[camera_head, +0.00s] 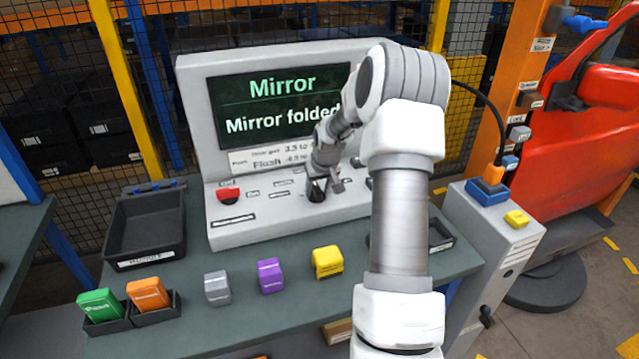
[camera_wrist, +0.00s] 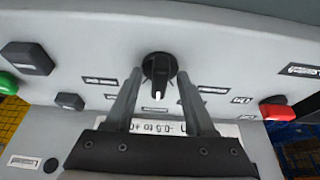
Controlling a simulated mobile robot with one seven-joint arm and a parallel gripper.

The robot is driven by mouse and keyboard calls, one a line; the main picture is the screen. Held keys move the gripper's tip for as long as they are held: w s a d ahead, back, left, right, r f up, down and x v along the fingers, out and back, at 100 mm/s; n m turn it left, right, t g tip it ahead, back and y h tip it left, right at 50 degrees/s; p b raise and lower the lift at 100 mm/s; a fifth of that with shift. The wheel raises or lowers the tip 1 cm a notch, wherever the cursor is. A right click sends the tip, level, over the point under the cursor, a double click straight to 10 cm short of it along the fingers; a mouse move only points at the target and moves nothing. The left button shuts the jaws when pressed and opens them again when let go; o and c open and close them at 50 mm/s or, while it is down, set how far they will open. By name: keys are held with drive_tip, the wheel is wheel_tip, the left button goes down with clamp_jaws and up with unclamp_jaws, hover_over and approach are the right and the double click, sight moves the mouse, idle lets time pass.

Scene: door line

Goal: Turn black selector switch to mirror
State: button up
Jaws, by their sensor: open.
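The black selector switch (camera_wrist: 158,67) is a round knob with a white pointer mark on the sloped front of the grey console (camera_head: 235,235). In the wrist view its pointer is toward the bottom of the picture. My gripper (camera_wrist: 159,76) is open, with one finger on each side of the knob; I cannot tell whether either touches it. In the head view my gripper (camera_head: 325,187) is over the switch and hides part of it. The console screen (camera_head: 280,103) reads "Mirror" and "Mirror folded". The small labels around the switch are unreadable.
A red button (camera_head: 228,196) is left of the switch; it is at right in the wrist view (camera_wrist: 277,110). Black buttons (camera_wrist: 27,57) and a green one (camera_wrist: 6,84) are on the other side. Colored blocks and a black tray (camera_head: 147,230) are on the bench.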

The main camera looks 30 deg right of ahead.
**********
## Given instruction
Without any pictures, reproduce the lines from the first one in the material through the line that has "Controlling a simulated", exactly as they appear.

## Written answer
[camera_head, +0.00s] 
[camera_wrist, +0.00s] 
Controlling a simulated mobile robot with one seven-joint arm and a parallel gripper.

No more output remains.